* _What is needed_: Extract, without alteration, each line from the start of the listing to the line bearing "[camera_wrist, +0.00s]".

* _Data extract_:
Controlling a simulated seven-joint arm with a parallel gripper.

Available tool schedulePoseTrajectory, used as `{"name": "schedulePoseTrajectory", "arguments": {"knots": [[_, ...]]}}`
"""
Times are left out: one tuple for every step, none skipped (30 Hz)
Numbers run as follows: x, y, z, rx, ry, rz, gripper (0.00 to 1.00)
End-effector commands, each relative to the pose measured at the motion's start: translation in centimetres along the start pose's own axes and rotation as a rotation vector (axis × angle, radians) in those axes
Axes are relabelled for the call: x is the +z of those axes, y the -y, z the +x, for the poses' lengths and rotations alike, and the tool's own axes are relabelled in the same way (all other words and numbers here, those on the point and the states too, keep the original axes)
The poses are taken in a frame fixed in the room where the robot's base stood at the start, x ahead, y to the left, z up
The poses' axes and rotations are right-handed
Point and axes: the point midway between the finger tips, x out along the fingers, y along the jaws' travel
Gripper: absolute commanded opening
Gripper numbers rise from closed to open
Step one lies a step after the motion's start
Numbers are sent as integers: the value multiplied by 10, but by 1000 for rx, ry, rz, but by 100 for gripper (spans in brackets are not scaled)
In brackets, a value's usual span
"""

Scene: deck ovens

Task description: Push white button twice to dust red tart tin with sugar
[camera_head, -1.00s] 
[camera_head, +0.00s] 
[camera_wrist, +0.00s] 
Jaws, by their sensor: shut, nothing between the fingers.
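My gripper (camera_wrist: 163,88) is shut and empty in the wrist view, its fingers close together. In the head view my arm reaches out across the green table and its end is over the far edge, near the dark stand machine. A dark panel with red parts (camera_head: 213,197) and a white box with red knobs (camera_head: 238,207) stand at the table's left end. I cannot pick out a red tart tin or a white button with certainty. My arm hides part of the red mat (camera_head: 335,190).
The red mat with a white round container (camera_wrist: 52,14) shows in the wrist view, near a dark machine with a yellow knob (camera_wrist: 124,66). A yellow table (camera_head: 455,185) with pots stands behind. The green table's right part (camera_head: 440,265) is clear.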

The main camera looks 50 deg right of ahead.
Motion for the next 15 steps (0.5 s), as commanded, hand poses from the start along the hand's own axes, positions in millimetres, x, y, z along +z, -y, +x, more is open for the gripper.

* _Answer to the problem_:
Controlling a simulated seven-joint arm with a parallel gripper.

Available tool schedulePoseTrajectory, used as `{"name": "schedulePoseTrajectory", "arguments": {"knots": [[_, ...]]}}`
"""
Times are left out: one tuple for every step, none skipped (30 Hz)
Numbers run as follows: x, y, z, rx, ry, rz, gripper (0.00 to 1.00)
End-effector commands, each relative to the pose measured at the motion's start: translation in centimetres along the start pose's own axes and rotation as a rotation vector (axis × angle, radians) in those axes
Axes are relabelled for the call: x is the +z of those axes, y the -y, z the +x, for the poses' lengths and rotations alike, and the tool's own axes are relabelled in the same way (all other words and numbers here, those on the point and the states too, keep the original axes)
The poses are taken in a frame fixed in the room where the robot's base stood at the start, x ahead, y to the left, z up
The poses' axes and rotations are right-handed
Point and axes: the point midway between the finger tips, x out along the fingers, y along the jaws' travel
Gripper: absolute commanded opening
Gripper numbers rise from closed to open
Step one lies a step after the motion's start
Numbers are sent as integers: the value multiplied by 10, but by 1000 for rx, ry, rz, but by 100 for gripper (spans in brackets are not scaled)
In brackets, a value's usual span
"""

Scene: deck ovens

Task description: Push white button twice to dust red tart tin with sugar
[camera_head, -1.00s] 
[camera_head, +0.00s] 
[camera_wrist, +0.00s] 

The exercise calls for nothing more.